WHAT IS REQUIRED ▸ Once the pictures are set aside, transcribe the remaining data exactly.

DATA PROVIDED ▸

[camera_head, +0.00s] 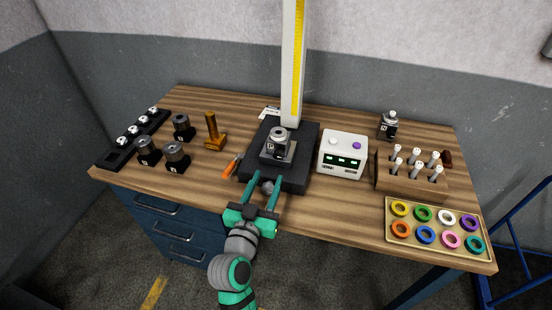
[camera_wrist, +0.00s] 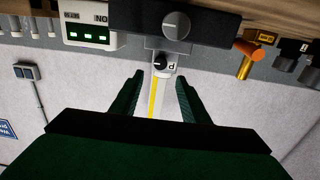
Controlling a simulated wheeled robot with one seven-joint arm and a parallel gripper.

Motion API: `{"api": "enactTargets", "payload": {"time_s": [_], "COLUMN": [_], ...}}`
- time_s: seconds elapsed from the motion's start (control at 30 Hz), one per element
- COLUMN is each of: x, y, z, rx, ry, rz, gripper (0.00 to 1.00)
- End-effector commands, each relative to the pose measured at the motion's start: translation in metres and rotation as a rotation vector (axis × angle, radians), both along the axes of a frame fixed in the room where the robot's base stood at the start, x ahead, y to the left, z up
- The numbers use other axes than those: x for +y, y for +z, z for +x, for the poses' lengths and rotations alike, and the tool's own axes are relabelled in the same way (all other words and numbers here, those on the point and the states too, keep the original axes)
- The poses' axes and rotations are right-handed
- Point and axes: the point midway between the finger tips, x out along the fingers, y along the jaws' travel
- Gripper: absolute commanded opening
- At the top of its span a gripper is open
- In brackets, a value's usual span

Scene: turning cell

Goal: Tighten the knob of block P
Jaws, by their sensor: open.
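Block P (camera_head: 277,148), a small grey and dark block with a letter P label and a round knob (camera_head: 278,133) on top, sits on the black base (camera_head: 300,177) at the middle of the table. The label also shows, upside down, on block P in the wrist view (camera_wrist: 172,67), straight beyond my fingers. My gripper (camera_head: 270,177) is open and empty, its two green fingers pointing at the front of the base, short of block P. A grey round knob on the base's front (camera_wrist: 176,25) shows between the fingers in the head view.
A tall white column with a yellow scale (camera_head: 293,65) rises behind block P. Left are black cylinder blocks (camera_head: 176,156), a brass part (camera_head: 214,133) and an orange handle (camera_head: 230,168). Right are a white display box (camera_head: 343,153), a wooden pin rack (camera_head: 410,181) and a ring tray (camera_head: 398,236).

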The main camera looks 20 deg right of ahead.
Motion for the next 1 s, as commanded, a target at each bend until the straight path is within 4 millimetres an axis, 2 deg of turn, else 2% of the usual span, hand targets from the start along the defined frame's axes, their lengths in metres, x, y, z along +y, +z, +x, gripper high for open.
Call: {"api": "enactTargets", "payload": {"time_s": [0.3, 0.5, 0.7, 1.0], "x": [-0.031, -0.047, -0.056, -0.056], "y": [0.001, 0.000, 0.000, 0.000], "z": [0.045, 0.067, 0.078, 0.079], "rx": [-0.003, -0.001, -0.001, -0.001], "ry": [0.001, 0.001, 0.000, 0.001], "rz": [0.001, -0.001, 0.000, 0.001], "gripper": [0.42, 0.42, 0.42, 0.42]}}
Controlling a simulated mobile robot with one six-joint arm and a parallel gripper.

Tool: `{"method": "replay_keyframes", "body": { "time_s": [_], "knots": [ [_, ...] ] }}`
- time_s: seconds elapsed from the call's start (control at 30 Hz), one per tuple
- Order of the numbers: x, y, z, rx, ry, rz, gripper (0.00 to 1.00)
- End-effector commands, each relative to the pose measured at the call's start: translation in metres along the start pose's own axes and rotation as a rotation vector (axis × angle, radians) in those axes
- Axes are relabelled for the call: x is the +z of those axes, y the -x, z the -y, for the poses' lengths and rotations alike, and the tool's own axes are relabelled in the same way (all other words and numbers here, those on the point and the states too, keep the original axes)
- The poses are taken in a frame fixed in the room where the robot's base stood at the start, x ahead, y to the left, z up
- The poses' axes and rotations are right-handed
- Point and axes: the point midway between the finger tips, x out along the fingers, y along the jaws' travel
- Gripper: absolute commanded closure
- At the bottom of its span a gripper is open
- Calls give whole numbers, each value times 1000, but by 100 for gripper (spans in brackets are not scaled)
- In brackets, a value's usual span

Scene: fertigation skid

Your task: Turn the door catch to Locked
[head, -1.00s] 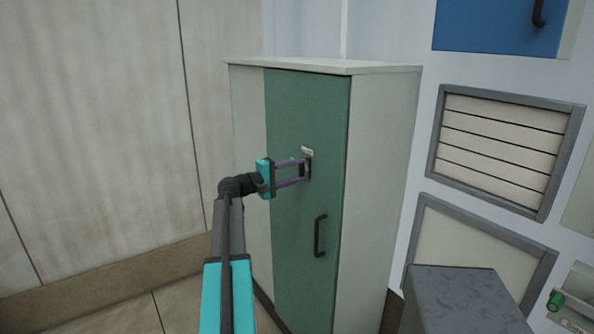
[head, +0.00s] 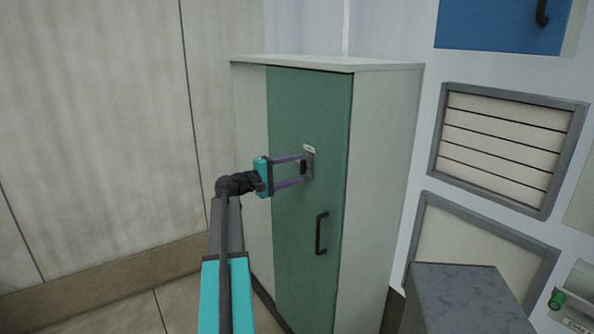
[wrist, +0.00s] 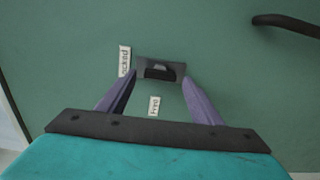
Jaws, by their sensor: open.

TASK OUTPUT ▸
[camera_head, +0.00s] 
[camera_wrist, +0.00s] 
Controlling a simulated wheeled robot with one seven-joint arm and a parallel gripper.

Motion API: `{"api": "enactTargets", "payload": {"time_s": [_], "COLUMN": [_], ...}}`
- time_s: seconds elapsed from the motion's start (control at 30 Hz), one per element
- COLUMN is each of: x, y, z, rx, ry, rz, gripper (0.00 to 1.00)
- End-effector commands, each relative to the pose measured at the motion's start: translation in metres and rotation as a rotation vector (axis × angle, radians), both along the axes of a frame fixed in the room where the robot's base stood at the start, x ahead, y to the left, z up
- The numbers use other axes than those: x for +y, y for +z, z for +x, for the poses' lengths and rotations alike, and the tool's own axes are relabelled in the same way (all other words and numbers here, those on the point and the states too, keep the original axes)
- The poses' axes and rotations are right-handed
- Point and axes: the point midway between the finger tips, x out along the fingers, y along the jaws' travel
- Gripper: absolute commanded opening
- At the top of its span a gripper is open
- In brackets, a value's usual span

Scene: turning cell

Goal: Tighten the knob of block P
Jaws, by their sensor: open.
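Block P (camera_head: 277,148), a small grey and dark block with a letter P label and a round knob (camera_head: 278,133) on top, sits on the black base (camera_head: 300,177) at the middle of the table. The label also shows, upside down, on block P in the wrist view (camera_wrist: 172,67), straight beyond my fingers. My gripper (camera_head: 270,177) is open and empty, its two green fingers pointing at the front of the base, short of block P. A grey round knob on the base's front (camera_wrist: 176,25) shows between the fingers in the head view.
A tall white column with a yellow scale (camera_head: 293,65) rises behind block P. Left are black cylinder blocks (camera_head: 176,156), a brass part (camera_head: 214,133) and an orange handle (camera_head: 230,168). Right are a white display box (camera_head: 343,153), a wooden pin rack (camera_head: 410,181) and a ring tray (camera_head: 398,236).

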The main camera looks 20 deg right of ahead.
Motion for the next 1 s, as commanded, a target at each bend until the straight path is within 4 millimetres an axis, 2 deg of turn, else 2% of the usual span, hand targets from the start along the defined frame's axes, their lengths in metres, x, y, z along +y, +z, +x, gripper high for open.
Call: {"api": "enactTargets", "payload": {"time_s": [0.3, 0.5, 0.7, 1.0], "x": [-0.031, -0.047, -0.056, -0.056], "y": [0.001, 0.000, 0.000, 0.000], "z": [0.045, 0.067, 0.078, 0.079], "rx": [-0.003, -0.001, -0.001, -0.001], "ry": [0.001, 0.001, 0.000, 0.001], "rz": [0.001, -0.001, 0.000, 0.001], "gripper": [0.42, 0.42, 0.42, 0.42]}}
Controlling a simulated mobile robot with one six-joint arm and a parallel gripper.

Tool: `{"method": "replay_keyframes", "body": { "time_s": [_], "knots": [ [_, ...] ] }}`
- time_s: seconds elapsed from the call's start (control at 30 Hz), one per tuple
- Order of the numbers: x, y, z, rx, ry, rz, gripper (0.00 to 1.00)
- End-effector commands, each relative to the pose measured at the call's start: translation in metres along the start pose's own axes and rotation as a rotation vector (axis × angle, radians) in those axes
- Axes are relabelled for the call: x is the +z of those axes, y the -x, z the -y, for the poses' lengths and rotations alike, and the tool's own axes are relabelled in the same way (all other words and numbers here, those on the point and the states too, keep the original axes)
- The poses are taken in a frame fixed in the room where the robot's base stood at the start, x ahead, y to the left, z up
- The poses' axes and rotations are right-handed
- Point and axes: the point midway between the finger tips, x out along the fingers, y along the jaws' travel
- Gripper: absolute commanded closure
- At the bottom of its span a gripper is open
- Calls give whole numbers, each value times 1000, but by 100 for gripper (spans in brackets are not scaled)
- In brackets, a value's usual span

Scene: fertigation skid

Your task: Turn the door catch to Locked
[head, -1.00s] 
[head, +0.00s] 
[wrist, +0.00s] 
Jaws, by their sensor: open.

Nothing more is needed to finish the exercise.